Relational Model of Databases
As an example of how data can be organized conceptually, we shall describe the relational data model. In this conceptual model, the data in the database is viewed as being organized into a series of relations or tables of data which are associated in ways defined in the data dictionary. A relation consists of rows of data with columns containing particular attributes. The term "relational" derives from the mathematical theory of relations which provides a theoretical framework for this type of data model. Here, the terms "relation" and data "table" will be used interchangeably. Table 14-2 defines one possible relation to record unit cost data associated with particular activities. Included in the database would be one row (or tuple) for each of the various items involved in construction or other project activities. The unit cost information associated with each item is then stored in the form of the relation defined in Table 5-2.
This entry summarizes the unit costs associated with construction of 12" thick brick masonry walls, as indicated by the item DESCRIPTION. The ITEM_CODE is a numerical code identifying a particular activity. This code might identify general categories as well; in this case, 04.2 refers to general masonry work. ITEM_CODE might be based on the MASTERFORMAT or other coding scheme. The CREW_CODE entry identifies the standard crew which would be involved in the activity. The actual composition of the standard crew would be found in a CREW RELATION under the entry 04.2-3, which is the third standard crew involved in masonry work (04.2). This ability to point to other relations reduces the redundancy or duplication of information in the database. In this case, standard crew number 04.2-3 might be used for numerous masonry construction tasks, but the definition of this crew need only appear once.
WORK_UNIT, OUTPUT and TIME_UNIT summarize the expected output for this task with a standard crew and define the standard unit of measurement for the item. In this case, costs are given per thousand bricks per shift. Finally, material (MATL_UNIT_COST) and installation (INSTCOSTS) costs are recorded along with the date (DATEMCOS and DATEICOS) at which the prices were available and entered in the database. The date of entry is useful to insure that any inflation in costs can be considered during use of the data.
The data recorded in each row could be obtained by survey during bid preparations, from past project experience or from commercial services. For example, the data recorded in the Table 5-2 relation could be obtained as nationwide averages from commercial sources.

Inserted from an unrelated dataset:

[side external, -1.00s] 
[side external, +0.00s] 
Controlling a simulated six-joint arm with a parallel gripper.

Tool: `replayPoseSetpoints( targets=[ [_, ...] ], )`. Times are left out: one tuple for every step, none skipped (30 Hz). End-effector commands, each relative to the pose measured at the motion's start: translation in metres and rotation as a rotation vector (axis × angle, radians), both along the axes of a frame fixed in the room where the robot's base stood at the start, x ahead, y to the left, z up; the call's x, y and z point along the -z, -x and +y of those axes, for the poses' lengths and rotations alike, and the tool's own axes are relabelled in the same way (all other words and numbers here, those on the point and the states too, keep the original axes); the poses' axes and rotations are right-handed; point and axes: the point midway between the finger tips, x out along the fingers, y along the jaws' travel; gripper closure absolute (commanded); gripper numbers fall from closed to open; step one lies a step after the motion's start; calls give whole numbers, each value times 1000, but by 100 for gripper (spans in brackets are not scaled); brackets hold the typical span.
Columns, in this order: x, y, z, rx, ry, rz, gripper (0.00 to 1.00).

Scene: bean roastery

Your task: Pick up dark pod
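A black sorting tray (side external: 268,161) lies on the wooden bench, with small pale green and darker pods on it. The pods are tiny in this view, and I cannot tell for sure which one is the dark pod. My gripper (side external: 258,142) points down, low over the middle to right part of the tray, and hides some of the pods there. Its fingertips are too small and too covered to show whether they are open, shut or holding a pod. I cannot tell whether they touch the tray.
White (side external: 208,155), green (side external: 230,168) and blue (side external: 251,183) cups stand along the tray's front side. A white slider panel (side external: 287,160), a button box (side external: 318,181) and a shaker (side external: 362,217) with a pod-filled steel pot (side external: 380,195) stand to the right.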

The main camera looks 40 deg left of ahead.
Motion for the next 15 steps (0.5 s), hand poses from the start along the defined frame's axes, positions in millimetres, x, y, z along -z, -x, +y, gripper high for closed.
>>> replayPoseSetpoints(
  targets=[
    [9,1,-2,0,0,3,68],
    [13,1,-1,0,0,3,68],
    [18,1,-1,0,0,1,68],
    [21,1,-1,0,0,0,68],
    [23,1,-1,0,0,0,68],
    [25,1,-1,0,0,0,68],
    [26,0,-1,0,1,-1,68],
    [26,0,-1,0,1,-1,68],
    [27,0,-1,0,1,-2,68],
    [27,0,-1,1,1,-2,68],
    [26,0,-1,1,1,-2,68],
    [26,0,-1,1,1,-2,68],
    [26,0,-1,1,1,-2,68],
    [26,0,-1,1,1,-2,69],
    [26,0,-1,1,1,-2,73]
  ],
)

An advantage of the relational database model is that the number of attributes and rows in each relation can be expanded as desired. For example, a manager might wish to divide material costs (MATL_UNIT_COST) into attributes for specific materials such as cement, aggregate and other ingredients of concrete in the unit cost relation defined in Table 5-2. As additional items are defined or needed, their associated data can be entered in the database as another row (or tuple) in the unit cost relation. Also, new relations can be defined as the need arises. Hence, the relational model of database organization can be quite flexible in application. In practice, this is a crucial advantage. Application systems can be expected to change radically over time, and a flexible system is highly desirable.
With a relational database, it is straightforward to issue queries for particular data items or to combine data from different relations. For example, a manager might wish to produce a report of the crew composition needed on a site to accomplish a given list of tasks. Assembling this report would require accessing the unit price information to find the standard crew and then combining information about the construction activity or item (eg. quantity desired) with crew information. However, to effectively accomplish this type of manipulation requires the definition of a "key" in each relation.
In Table 5-2, the ITEMCODE provides a unique identifier or key for each row. No other row should have the same ITEMCODE in any one relation. Having a unique key reduces the redundancy of data, since only one row is included in the database for each activity. It also avoids error. For example, suppose one queried the database to find the material cost entered on a particular date. This response might be misleading since more than one material cost could have been entered on the same date. Similarly, if there are multiple rows with the same ITEMCODE value, then a query might give erroneous responses if one of the rows was out of date. Finally, each row has only a single entry for each attribute.
The ability to combine or separate relations into new arrangements permits the definition of alternative views or external models of the information. Since there are usually a number of different users of databases, this can be very useful. For example, the payroll division of an organization would normally desire a quite different organization of information about employees than would a project manager. By explicitly defining the type and organization of information a particular user group or application requires, a specific view or subset of the entire database can be constructed. This organization is illustrated in Fig. 5-1 with the DATA DICTIONARY serving as a translator between the external data models and the database management system.
Behind the operations associated with querying and manipulating relations is an explicit algebraic theory. This algebra defines the various operations that can be performed on relations, such as union (consisting of all rows belonging to one or the other of two relations), intersection (consisting of all rows belonging to both of two relations), minus (consisting of all rows belonging to one relation and not another), or projection (consisting of a subset of the attributes from a relation). The algebraic underpinnings of relational databases permits rigorous definitions and confidence that operations will be accomplished in the desired fashion.